→ What you should do
In this exercise, reproduce all the entries that follow exactly.

→ Records for this exercise
☆ ☆ ☆ ☆ ☆ ☆ ☆
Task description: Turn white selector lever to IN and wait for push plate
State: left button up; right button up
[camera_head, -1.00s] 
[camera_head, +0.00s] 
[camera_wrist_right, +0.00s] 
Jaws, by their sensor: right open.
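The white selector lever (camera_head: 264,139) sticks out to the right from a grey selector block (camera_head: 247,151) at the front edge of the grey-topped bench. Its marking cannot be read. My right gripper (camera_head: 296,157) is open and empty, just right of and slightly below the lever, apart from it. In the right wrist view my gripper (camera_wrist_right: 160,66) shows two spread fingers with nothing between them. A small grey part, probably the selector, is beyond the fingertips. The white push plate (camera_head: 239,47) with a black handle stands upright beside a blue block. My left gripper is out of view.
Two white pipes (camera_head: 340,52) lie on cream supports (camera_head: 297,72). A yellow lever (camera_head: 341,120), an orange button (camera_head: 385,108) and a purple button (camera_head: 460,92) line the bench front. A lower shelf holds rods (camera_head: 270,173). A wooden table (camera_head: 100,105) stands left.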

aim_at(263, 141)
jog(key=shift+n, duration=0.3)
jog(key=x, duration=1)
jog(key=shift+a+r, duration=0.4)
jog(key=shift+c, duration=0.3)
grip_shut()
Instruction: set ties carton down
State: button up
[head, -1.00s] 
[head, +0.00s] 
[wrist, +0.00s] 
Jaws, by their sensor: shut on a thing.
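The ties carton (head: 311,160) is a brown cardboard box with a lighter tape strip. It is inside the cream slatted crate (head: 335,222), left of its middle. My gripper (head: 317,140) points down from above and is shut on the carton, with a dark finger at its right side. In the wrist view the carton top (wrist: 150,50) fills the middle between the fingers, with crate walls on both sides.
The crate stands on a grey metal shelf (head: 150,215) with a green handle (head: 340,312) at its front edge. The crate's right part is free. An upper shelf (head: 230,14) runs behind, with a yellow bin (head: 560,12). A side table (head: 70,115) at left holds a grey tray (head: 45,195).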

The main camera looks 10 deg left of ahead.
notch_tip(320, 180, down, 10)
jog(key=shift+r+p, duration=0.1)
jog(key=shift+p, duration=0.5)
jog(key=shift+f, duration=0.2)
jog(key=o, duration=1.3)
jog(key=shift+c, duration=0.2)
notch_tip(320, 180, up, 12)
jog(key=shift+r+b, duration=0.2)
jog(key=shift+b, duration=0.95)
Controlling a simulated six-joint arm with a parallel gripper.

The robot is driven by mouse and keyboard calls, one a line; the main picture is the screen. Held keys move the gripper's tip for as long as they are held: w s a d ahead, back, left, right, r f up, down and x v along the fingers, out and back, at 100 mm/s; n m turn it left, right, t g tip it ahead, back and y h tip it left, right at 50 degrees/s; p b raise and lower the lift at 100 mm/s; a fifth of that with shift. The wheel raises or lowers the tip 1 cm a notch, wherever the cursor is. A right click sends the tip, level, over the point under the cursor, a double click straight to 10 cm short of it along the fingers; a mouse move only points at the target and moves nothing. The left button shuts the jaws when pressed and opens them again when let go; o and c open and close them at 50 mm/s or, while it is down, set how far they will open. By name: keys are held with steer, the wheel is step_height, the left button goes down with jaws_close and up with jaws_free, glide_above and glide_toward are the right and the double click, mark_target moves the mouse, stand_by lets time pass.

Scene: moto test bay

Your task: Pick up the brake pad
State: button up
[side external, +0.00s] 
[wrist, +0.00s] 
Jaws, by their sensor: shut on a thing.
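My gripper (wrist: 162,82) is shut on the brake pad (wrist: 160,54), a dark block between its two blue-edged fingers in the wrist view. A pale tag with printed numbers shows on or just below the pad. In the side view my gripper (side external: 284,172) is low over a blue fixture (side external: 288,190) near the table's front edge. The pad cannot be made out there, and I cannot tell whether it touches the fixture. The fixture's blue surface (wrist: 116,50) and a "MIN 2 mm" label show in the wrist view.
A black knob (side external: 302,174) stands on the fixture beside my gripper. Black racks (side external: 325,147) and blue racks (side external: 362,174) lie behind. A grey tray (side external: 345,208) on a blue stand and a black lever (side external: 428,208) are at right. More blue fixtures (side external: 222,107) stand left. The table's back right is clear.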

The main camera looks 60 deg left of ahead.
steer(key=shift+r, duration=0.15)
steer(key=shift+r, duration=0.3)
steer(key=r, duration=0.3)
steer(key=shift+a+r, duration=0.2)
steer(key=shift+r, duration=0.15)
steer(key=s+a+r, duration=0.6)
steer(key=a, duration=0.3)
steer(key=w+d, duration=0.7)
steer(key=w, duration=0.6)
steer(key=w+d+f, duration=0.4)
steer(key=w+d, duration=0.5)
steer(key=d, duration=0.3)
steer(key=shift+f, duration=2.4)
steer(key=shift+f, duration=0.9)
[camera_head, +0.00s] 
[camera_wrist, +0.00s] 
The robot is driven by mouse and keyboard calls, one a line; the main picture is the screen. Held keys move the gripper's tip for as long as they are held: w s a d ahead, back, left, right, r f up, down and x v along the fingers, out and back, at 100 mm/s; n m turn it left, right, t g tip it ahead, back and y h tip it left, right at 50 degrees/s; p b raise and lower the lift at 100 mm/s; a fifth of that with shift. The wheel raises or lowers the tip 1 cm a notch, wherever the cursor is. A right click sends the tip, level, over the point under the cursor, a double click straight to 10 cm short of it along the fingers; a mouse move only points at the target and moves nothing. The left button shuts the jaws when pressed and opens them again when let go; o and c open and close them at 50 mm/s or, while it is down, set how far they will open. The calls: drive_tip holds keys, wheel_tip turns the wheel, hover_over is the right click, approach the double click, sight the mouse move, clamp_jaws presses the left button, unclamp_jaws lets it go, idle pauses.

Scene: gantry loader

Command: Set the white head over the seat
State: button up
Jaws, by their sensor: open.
☆ ☆ ☆ ☆ ☆ ☆ ☆
→ Result
Task description: Turn white selector lever to IN and wait for push plate
State: left button up; right button up
[camera_head, -1.00s] 
[camera_head, +0.00s] 
[camera_wrist_right, +0.00s] 
Jaws, by their sensor: right open.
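The white selector lever (camera_head: 264,139) sticks out to the right from a grey selector block (camera_head: 247,151) at the front edge of the grey-topped bench. Its marking cannot be read. My right gripper (camera_head: 296,157) is open and empty, just right of and slightly below the lever, apart from it. In the right wrist view my gripper (camera_wrist_right: 160,66) shows two spread fingers with nothing between them. A small grey part, probably the selector, is beyond the fingertips. The white push plate (camera_head: 239,47) with a black handle stands upright beside a blue block. My left gripper is out of view.
Two white pipes (camera_head: 340,52) lie on cream supports (camera_head: 297,72). A yellow lever (camera_head: 341,120), an orange button (camera_head: 385,108) and a purple button (camera_head: 460,92) line the bench front. A lower shelf holds rods (camera_head: 270,173). A wooden table (camera_head: 100,105) stands left.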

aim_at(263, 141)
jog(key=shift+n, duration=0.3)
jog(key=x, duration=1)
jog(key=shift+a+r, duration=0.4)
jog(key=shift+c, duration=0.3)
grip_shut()
Instruction: set ties carton down
State: button up
[head, -1.00s] 
[head, +0.00s] 
[wrist, +0.00s] 
Jaws, by their sensor: shut on a thing.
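The ties carton (head: 311,160) is a brown cardboard box with a lighter tape strip. It is inside the cream slatted crate (head: 335,222), left of its middle. My gripper (head: 317,140) points down from above and is shut on the carton, with a dark finger at its right side. In the wrist view the carton top (wrist: 150,50) fills the middle between the fingers, with crate walls on both sides.
The crate stands on a grey metal shelf (head: 150,215) with a green handle (head: 340,312) at its front edge. The crate's right part is free. An upper shelf (head: 230,14) runs behind, with a yellow bin (head: 560,12). A side table (head: 70,115) at left holds a grey tray (head: 45,195).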

The main camera looks 10 deg left of ahead.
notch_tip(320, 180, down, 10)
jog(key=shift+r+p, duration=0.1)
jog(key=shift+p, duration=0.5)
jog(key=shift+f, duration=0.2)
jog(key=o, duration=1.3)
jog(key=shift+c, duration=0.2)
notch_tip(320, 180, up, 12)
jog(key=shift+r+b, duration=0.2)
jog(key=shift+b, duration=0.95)
Controlling a simulated six-joint arm with a parallel gripper.

The robot is driven by mouse and keyboard calls, one a line; the main picture is the screen. Held keys move the gripper's tip for as long as they are held: w s a d ahead, back, left, right, r f up, down and x v along the fingers, out and back, at 100 mm/s; n m turn it left, right, t g tip it ahead, back and y h tip it left, right at 50 degrees/s; p b raise and lower the lift at 100 mm/s; a fifth of that with shift. The wheel raises or lowers the tip 1 cm a notch, wherever the cursor is. A right click sends the tip, level, over the point under the cursor, a double click straight to 10 cm short of it along the fingers; a mouse move only points at the target and moves nothing. The left button shuts the jaws when pressed and opens them again when let go; o and c open and close them at 50 mm/s or, while it is down, set how far they will open. By name: keys are held with steer, the wheel is step_height, the left button goes down with jaws_close and up with jaws_free, glide_above and glide_toward are the right and the double click, mark_target moves the mouse, stand_by lets time pass.

Scene: moto test bay

Your task: Pick up the brake pad
State: button up
[side external, +0.00s] 
[wrist, +0.00s] 
Jaws, by their sensor: shut on a thing.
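My gripper (wrist: 162,82) is shut on the brake pad (wrist: 160,54), a dark block between its two blue-edged fingers in the wrist view. A pale tag with printed numbers shows on or just below the pad. In the side view my gripper (side external: 284,172) is low over a blue fixture (side external: 288,190) near the table's front edge. The pad cannot be made out there, and I cannot tell whether it touches the fixture. The fixture's blue surface (wrist: 116,50) and a "MIN 2 mm" label show in the wrist view.
A black knob (side external: 302,174) stands on the fixture beside my gripper. Black racks (side external: 325,147) and blue racks (side external: 362,174) lie behind. A grey tray (side external: 345,208) on a blue stand and a black lever (side external: 428,208) are at right. More blue fixtures (side external: 222,107) stand left. The table's back right is clear.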

The main camera looks 60 deg left of ahead.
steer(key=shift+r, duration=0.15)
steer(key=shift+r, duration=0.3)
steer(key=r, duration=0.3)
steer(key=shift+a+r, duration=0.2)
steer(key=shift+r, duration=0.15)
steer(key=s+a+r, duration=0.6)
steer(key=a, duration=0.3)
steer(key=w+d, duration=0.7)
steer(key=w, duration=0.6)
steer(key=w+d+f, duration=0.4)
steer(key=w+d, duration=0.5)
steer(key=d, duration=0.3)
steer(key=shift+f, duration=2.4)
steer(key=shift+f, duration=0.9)
[camera_head, +0.00s] 
[camera_wrist, +0.00s] 
The robot is driven by mouse and keyboard calls, one a line; the main picture is the screen. Held keys move the gripper's tip for as long as they are held: w s a d ahead, back, left, right, r f up, down and x v along the fingers, out and back, at 100 mm/s; n m turn it left, right, t g tip it ahead, back and y h tip it left, right at 50 degrees/s; p b raise and lower the lift at 100 mm/s; a fifth of that with shift. The wheel raises or lowers the tip 1 cm a notch, wherever the cursor is. A right click sends the tip, level, over the point under the cursor, a double click straight to 10 cm short of it along the fingers; a mouse move only points at the target and moves nothing. The left button shuts the jaws when pressed and opens them again when let go; o and c open and close them at 50 mm/s or, while it is down, set how far they will open. The calls: drive_tip holds keys, wheel_tip turns the wheel, hover_over is the right click, approach the double click, sight the mouse move, clamp_jaws presses the left button, unclamp_jaws lets it go, idle pauses.

Scene: gantry loader

Command: Set the white head over the seat
State: button up
Jaws, by their sensor: open.

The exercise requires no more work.